**Task statement:**
Every line below that mentions the word "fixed" should be copied out.

**Material for this exercise:**
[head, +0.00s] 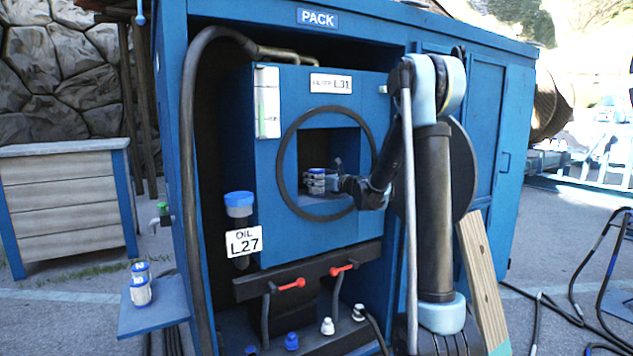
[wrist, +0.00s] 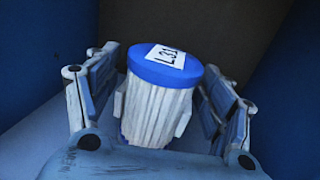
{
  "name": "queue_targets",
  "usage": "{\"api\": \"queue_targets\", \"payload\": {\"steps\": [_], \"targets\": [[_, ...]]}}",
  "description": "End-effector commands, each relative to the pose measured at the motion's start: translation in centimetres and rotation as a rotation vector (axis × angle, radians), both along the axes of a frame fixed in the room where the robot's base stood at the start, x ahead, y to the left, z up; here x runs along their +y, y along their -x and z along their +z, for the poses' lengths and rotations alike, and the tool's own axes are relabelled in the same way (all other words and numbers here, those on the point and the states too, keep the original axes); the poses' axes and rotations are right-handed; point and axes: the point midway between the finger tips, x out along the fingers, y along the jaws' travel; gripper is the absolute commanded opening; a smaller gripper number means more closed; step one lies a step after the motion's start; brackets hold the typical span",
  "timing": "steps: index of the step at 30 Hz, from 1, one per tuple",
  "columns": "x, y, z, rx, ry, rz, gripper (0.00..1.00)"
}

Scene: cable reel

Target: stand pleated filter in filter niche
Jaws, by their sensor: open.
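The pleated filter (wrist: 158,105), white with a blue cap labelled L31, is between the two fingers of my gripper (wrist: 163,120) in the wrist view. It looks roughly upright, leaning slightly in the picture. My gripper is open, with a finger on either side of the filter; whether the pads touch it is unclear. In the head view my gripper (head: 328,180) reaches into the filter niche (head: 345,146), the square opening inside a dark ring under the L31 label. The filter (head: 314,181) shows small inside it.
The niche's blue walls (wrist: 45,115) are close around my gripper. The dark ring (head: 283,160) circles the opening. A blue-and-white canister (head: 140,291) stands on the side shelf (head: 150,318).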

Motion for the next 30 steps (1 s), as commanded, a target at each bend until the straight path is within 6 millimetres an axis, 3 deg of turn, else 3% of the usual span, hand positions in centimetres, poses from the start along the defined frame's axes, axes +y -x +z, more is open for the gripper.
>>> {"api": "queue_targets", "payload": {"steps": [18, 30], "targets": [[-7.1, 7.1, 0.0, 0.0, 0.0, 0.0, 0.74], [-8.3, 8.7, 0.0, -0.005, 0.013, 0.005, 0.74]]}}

--

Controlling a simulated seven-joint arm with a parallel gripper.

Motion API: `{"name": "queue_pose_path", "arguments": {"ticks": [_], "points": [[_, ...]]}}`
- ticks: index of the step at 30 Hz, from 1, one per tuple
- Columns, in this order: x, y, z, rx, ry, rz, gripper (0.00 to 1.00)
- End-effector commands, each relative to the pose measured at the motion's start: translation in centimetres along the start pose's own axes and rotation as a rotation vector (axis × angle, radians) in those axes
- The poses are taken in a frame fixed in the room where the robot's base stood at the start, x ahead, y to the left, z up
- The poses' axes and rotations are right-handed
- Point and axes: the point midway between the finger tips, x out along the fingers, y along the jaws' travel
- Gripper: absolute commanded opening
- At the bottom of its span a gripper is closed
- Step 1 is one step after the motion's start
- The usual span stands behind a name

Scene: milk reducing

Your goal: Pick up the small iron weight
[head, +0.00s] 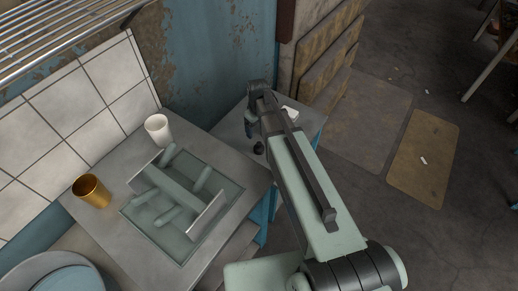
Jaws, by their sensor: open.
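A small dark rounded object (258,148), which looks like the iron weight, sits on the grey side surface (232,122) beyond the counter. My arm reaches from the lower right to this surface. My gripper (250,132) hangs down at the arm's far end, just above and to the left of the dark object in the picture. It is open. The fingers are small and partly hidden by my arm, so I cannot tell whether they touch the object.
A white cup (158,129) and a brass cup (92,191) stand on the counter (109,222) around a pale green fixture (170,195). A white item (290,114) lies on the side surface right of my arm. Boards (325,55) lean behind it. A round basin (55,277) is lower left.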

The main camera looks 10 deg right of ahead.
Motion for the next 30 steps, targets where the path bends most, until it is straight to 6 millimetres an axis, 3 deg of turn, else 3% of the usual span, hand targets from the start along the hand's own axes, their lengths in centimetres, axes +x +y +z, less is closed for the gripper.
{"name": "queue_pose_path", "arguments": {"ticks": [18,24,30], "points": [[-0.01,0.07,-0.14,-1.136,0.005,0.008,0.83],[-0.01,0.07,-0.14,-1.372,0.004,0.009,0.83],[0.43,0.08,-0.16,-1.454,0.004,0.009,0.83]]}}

**The reply:**
  "description": "End-effector commands, each relative to the pose measured at the motion's start: translation in centimetres and rotation as a rotation vector (axis × angle, radians), both along the axes of a frame fixed in the room where the robot's base stood at the start, x ahead, y to the left, z up; here x runs along their +y, y along their -x and z along their +z, for the poses' lengths and rotations alike, and the tool's own axes are relabelled in the same way (all other words and numbers here, those on the point and the states too, keep the original axes); the poses' axes and rotations are right-handed; point and axes: the point midway between the finger tips, x out along the fingers, y along the jaws' travel; gripper is the absolute commanded opening; a smaller gripper number means more closed; step one lies a step after the motion's start; brackets hold the typical span",
- The poses are taken in a frame fixed in the room where the robot's base stood at the start, x ahead, y to the left, z up

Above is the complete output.